▶ **SHORT PROBLEM**
Repeat the material verbatim and drop the pictures.

▶ **INFORMATION PROVIDED**

****

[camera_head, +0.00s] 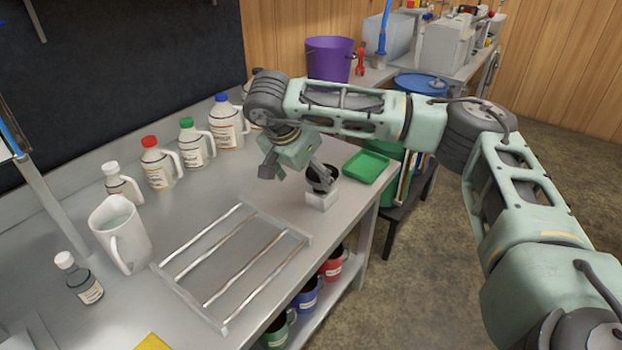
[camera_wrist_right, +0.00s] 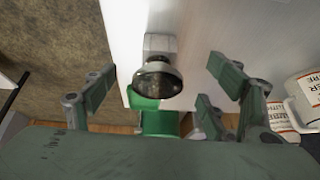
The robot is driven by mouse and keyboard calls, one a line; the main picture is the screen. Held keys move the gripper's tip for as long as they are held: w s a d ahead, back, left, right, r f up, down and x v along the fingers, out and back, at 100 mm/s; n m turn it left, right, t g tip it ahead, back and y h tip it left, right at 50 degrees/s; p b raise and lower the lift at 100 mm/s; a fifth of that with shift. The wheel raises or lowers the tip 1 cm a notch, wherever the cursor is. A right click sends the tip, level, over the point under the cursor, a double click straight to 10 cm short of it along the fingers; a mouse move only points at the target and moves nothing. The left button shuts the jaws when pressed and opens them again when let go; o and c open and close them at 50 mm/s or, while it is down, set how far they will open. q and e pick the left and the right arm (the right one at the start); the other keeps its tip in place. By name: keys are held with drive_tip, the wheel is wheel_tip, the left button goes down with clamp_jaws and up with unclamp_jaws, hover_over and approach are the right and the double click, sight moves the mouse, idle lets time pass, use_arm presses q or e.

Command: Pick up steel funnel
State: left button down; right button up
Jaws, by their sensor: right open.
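The steel funnel (camera_head: 323,173) shows as a dark, round, shiny piece at the right end of the bench in the head view, partly hidden by my gripper. It sits on a small pale grey block (camera_head: 321,200). In the right wrist view the funnel (camera_wrist_right: 157,80) is near the middle, its wide round rim towards the camera, with the block (camera_wrist_right: 159,43) behind it. My right gripper (camera_head: 296,172) is open, with its fingers (camera_wrist_right: 160,66) spread on either side of the funnel in the wrist view; I see no contact. My left gripper is not in view.
A green tray (camera_head: 365,167) lies close to the funnel. A rack of metal bars (camera_head: 235,262) lies flat at the middle of the bench. Several capped jugs (camera_head: 197,145) line the back, and a white pitcher (camera_head: 119,235) stands left. A purple bucket (camera_head: 328,60) stands behind my arm.

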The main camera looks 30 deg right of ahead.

****

▶ **SOLUTION TO THIS TASK**
[camera_head, +0.00s] 
[camera_wrist_right, +0.00s] 
The robot is driven by mouse and keyboard calls, one a line; the main picture is the screen. Held keys move the gripper's tip for as long as they are held: w s a d ahead, back, left, right, r f up, down and x v along the fingers, out and back, at 100 mm/s; n m turn it left, right, t g tip it ahead, back and y h tip it left, right at 50 degrees/s; p b raise and lower the lift at 100 mm/s; a fifth of that with shift. The wheel raises or lowers the tip 1 cm a notch, wherever the cursor is. A right click sends the tip, level, over the point under the cursor, a double click straight to 10 cm short of it along the fingers; a mouse move only points at the target and moves nothing. The left button shuts the jaws when pressed and opens them again when let go; o and c open and close them at 50 mm/s or, while it is down, set how far they will open. q and e pick the left and the right arm (the right one at the start); the other keeps its tip in place. By name: keys are held with drive_tip, the wheel is wheel_tip, the left button goes down with clamp_jaws and up with unclamp_jaws, hover_over and approach are the right and the double click, sight moves the mouse, idle lets time pass, use_arm presses q or e.

Command: Pick up steel funnel
State: left button down; right button up
Jaws, by their sensor: right open.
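The steel funnel (camera_head: 323,173) shows as a dark, round, shiny piece at the right end of the bench in the head view, partly hidden by my gripper. It sits on a small pale grey block (camera_head: 321,200). In the right wrist view the funnel (camera_wrist_right: 157,80) is near the middle, its wide round rim towards the camera, with the block (camera_wrist_right: 159,43) behind it. My right gripper (camera_head: 296,172) is open, with its fingers (camera_wrist_right: 160,66) spread on either side of the funnel in the wrist view; I see no contact. My left gripper is not in view.
A green tray (camera_head: 365,167) lies close to the funnel. A rack of metal bars (camera_head: 235,262) lies flat at the middle of the bench. Several capped jugs (camera_head: 197,145) line the back, and a white pitcher (camera_head: 119,235) stands left. A purple bucket (camera_head: 328,60) stands behind my arm.

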The main camera looks 30 deg right of ahead.

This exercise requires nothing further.